**Stated exercise**
Could you copy exactly the lines from the start of the records through the one containing "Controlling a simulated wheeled", both included, and leave out the pictures?

(Rows from a robot dataset)
(begin)

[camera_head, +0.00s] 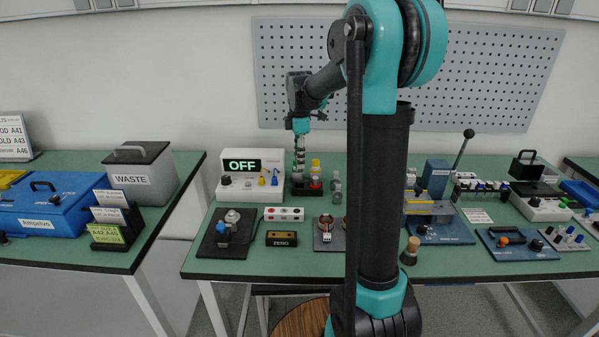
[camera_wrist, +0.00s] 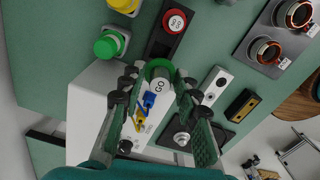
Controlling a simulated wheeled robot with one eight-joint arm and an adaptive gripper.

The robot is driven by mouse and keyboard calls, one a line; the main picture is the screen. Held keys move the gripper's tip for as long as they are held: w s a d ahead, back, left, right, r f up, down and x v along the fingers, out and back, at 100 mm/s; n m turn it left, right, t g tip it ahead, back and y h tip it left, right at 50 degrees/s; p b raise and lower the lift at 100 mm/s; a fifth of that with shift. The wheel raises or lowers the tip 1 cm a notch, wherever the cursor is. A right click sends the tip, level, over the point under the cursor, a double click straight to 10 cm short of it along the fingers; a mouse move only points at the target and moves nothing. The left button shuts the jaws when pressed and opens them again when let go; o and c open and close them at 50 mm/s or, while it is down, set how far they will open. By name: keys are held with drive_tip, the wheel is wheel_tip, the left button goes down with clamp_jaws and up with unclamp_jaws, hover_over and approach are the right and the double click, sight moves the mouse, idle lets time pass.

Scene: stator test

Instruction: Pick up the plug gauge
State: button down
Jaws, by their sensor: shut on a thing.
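My gripper (camera_wrist: 157,78) is closed around the plug gauge with a green ring and a white end marked GO (camera_wrist: 159,86) in the wrist view. In the head view my gripper (camera_head: 299,168) points down over the dark stand at the back of the middle table. The dark stand (camera_wrist: 160,45) holds a second gauge with a red ring, marked NO GO (camera_wrist: 176,21); its red part also shows in the head view (camera_head: 315,183). I cannot tell whether the held gauge is clear of the stand.
A white box with an OFF display (camera_head: 240,166) stands just left of my gripper. A white three-button strip (camera_head: 284,213) and a ZERO block (camera_head: 281,238) lie in front.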

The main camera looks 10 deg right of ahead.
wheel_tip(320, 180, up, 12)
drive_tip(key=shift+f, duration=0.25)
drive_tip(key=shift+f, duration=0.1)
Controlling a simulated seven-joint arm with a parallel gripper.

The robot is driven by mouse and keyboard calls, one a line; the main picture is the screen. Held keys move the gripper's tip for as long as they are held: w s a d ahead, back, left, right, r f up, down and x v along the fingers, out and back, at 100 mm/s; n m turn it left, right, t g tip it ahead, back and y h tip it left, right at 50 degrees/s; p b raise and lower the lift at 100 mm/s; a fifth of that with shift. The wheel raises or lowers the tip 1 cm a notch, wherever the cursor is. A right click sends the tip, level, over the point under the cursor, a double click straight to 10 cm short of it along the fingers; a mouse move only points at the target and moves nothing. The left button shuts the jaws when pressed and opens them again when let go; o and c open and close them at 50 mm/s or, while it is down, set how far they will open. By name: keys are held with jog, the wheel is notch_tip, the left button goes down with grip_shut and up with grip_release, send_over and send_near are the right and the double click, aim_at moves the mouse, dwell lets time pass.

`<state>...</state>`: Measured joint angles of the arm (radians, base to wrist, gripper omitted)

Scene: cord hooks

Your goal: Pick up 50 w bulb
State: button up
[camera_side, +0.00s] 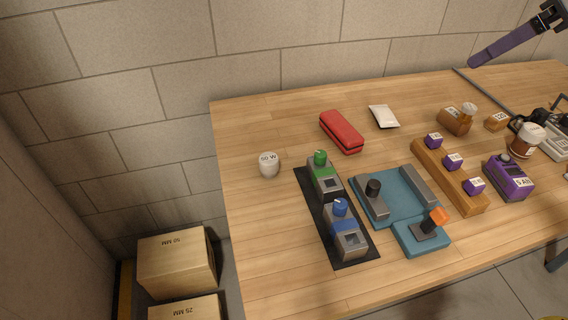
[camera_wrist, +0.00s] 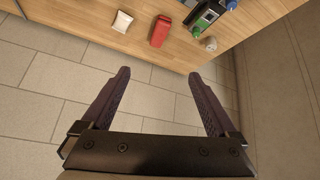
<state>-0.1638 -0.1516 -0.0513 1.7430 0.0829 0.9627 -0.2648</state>
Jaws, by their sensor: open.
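The 50 W bulb (camera_side: 269,165) is a small whitish rounded thing with "50 W" on its top. It stands upright near the table's left edge in the side view. In the wrist view the bulb (camera_wrist: 210,43) shows small near the table edge, far ahead of the fingers. My gripper (camera_wrist: 158,72) is open and empty, its two dark purple fingers wide apart. It hangs above the grey tiled floor in the wrist view, well away from the bulb.
A red case (camera_side: 341,132) and a white packet (camera_side: 383,116) lie behind and right of the bulb. A black mat (camera_side: 309,193) with green-knobbed and blue-knobbed devices is close on its right. A blue base (camera_side: 398,205) and a wooden block rack (camera_side: 445,172) stand farther right.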

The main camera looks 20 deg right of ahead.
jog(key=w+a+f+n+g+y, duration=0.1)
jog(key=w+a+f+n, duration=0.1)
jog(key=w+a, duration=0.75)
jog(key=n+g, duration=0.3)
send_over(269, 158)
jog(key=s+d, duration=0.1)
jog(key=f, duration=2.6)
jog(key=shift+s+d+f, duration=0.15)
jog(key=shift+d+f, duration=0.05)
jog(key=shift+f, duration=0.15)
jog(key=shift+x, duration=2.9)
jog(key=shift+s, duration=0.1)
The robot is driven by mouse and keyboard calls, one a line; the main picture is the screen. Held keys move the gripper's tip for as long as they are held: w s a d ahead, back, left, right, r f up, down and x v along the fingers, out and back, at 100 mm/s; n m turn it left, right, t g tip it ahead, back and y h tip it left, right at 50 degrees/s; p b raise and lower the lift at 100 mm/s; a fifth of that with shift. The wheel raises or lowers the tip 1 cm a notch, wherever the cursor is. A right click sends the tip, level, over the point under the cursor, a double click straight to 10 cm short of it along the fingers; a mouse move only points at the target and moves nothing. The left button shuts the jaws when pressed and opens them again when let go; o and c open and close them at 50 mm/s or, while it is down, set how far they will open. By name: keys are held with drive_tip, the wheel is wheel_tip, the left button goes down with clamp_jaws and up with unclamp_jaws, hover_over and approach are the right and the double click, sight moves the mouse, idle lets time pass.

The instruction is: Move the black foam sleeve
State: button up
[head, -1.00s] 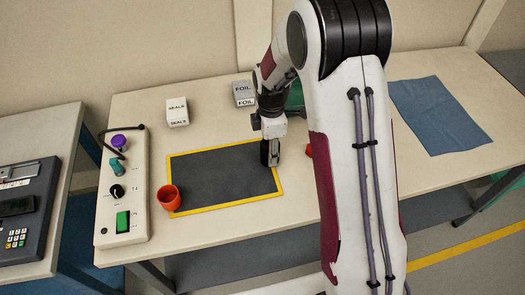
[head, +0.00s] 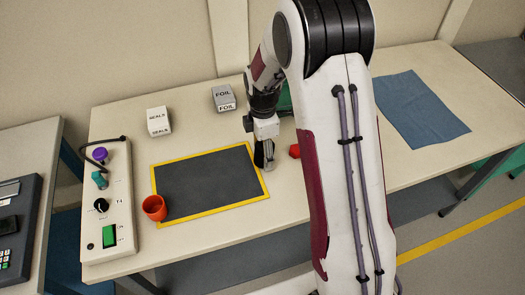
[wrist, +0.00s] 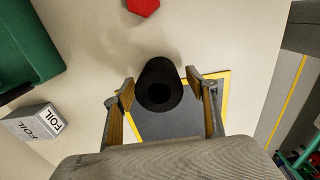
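The black foam sleeve (wrist: 158,85) shows in the wrist view as a dark cylinder with its round open end facing the camera. It lies between the two fingers of my gripper (wrist: 161,90), with a narrow gap apparently left on each side. My gripper is open around it. In the head view my gripper (head: 264,157) points down at the right edge of the yellow-bordered dark mat (head: 207,181). There the sleeve cannot be told clearly from the dark fingers.
A red piece (head: 294,151) lies just right of my gripper. An orange cup (head: 154,208) stands at the mat's lower left corner. SEALS (head: 158,121) and FOIL (head: 224,98) boxes stand behind. A control box (head: 107,210) is left; a blue cloth (head: 421,108) lies right.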

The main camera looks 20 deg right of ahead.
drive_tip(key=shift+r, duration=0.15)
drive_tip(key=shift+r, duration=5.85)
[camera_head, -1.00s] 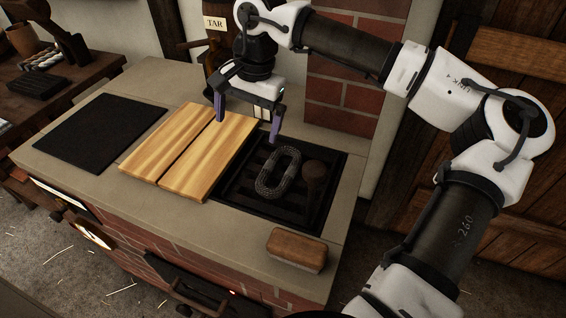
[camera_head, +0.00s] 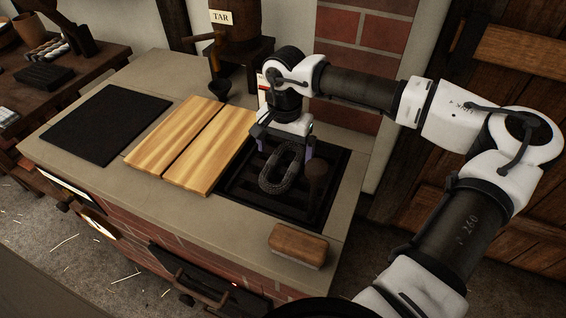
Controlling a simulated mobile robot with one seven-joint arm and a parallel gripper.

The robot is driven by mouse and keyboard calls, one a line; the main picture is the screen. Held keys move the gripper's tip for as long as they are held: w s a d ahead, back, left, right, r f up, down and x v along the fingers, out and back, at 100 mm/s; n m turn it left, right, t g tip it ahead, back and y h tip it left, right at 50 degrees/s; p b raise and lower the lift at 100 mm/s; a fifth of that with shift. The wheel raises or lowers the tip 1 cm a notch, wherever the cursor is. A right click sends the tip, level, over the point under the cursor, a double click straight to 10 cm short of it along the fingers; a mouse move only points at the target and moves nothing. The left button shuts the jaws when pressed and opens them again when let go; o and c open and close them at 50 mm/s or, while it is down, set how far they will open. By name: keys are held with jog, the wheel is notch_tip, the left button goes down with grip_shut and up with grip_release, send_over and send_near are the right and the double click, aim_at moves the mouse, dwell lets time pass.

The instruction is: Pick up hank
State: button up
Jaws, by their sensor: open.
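The hank (camera_head: 266,183) is a grey coil of rope in a long oval loop, lying in the dark ribbed tray (camera_head: 245,195) set into the counter. My gripper (camera_head: 285,150) is open, low over the far part of the tray. Its fingers stand to the left and right of the hank's far end, and they look partly hidden by or level with the coil. I cannot tell whether either finger touches it. A dark brown round-headed object (camera_head: 316,172) with a handle lies in the tray just right of the hank, close to the right finger.
Two pale wooden boards (camera_head: 208,155) lie left of the tray, and a black mat (camera_head: 105,125) lies further left. A wooden block (camera_head: 298,245) sits in front of the tray. A barrel with a TAR label (camera_head: 221,17) stands behind. Bare counter runs along the front.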

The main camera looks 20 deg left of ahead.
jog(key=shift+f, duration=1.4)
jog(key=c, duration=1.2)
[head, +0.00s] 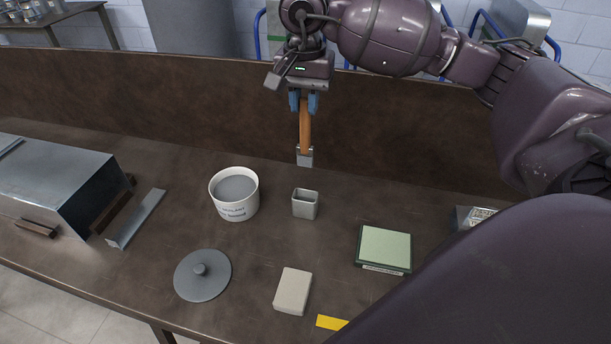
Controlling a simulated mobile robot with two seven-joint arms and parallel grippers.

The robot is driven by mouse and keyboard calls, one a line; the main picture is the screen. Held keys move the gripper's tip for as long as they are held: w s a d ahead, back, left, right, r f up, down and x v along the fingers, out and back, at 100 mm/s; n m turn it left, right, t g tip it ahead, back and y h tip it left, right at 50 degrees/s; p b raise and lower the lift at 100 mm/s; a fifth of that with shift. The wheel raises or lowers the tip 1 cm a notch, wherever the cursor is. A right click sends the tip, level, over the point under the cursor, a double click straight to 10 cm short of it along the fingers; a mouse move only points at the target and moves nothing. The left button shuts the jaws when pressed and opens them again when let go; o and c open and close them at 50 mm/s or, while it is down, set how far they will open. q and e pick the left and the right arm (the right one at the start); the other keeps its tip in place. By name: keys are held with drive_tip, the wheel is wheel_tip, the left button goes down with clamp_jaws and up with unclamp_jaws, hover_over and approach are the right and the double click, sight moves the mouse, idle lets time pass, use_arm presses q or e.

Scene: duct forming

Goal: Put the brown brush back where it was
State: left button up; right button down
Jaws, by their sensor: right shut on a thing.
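The brown brush (305,128) hangs upright from my right gripper (304,100), which is shut on the top of its handle. Its metal lower end points down, above and a little behind a small grey square holder (305,204). The holder stands on the table with its open top facing up and looks empty. A gap shows between the brush and the holder. My left gripper is not in view.
A white sealant tub (234,195) stands left of the holder, its grey lid (202,275) lying in front. A beige block (293,291) and a green-topped pad (384,248) lie nearer the front. A metal duct (60,180) fills the left. A brown panel (190,105) rises behind.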

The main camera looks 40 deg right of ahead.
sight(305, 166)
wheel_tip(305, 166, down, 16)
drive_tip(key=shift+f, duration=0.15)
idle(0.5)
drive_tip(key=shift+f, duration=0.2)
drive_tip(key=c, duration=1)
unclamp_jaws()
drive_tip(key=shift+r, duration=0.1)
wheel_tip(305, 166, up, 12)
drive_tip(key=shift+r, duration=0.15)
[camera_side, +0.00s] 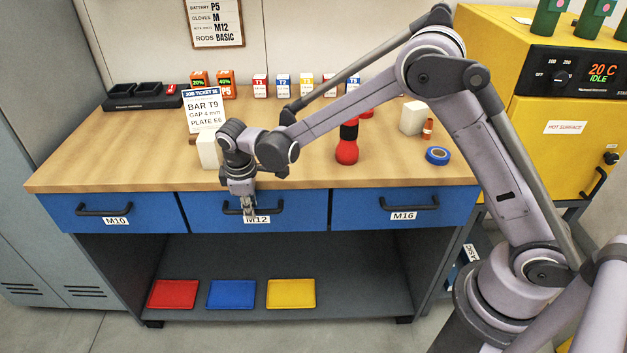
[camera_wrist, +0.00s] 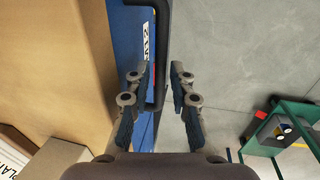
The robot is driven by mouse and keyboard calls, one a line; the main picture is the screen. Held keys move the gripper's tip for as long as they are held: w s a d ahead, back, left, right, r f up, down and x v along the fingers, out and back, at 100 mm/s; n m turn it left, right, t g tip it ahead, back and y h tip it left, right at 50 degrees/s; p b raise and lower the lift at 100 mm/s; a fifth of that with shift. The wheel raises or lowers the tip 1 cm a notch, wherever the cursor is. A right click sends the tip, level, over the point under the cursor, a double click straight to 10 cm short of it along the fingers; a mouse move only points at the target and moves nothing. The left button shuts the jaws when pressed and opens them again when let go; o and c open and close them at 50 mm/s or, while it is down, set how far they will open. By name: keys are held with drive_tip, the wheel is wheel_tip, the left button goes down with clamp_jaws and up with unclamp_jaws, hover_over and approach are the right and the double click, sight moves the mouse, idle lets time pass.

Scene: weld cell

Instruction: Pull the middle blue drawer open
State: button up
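The middle blue drawer (camera_side: 303,208), with a label reading M12 (camera_side: 262,219), is shut, its front level with the drawers beside it. Its black bar handle (camera_side: 276,211) is partly hidden behind my gripper (camera_side: 249,212), which points down at the drawer front. In the wrist view, my gripper (camera_wrist: 163,72) has its two fingers apart. The blue drawer front (camera_wrist: 130,35) lies left of the handle. I cannot tell whether a finger touches the handle.
The left drawer (camera_side: 60,212), labelled M10, and right drawer (camera_side: 450,208), labelled M16, are shut. The wooden bench top (camera_side: 110,165) holds a white block (camera_side: 207,149), a job ticket (camera_side: 203,110), a red bottle (camera_side: 347,150) and blue tape (camera_side: 437,155). Space before the drawers looks clear.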

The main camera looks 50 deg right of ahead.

(end)

**Exercise answer**
[camera_head, +0.00s] 
[camera_wrist, +0.00s] 
Controlling a simulated wheeled robot with one eight-joint arm and an adaptive gripper.

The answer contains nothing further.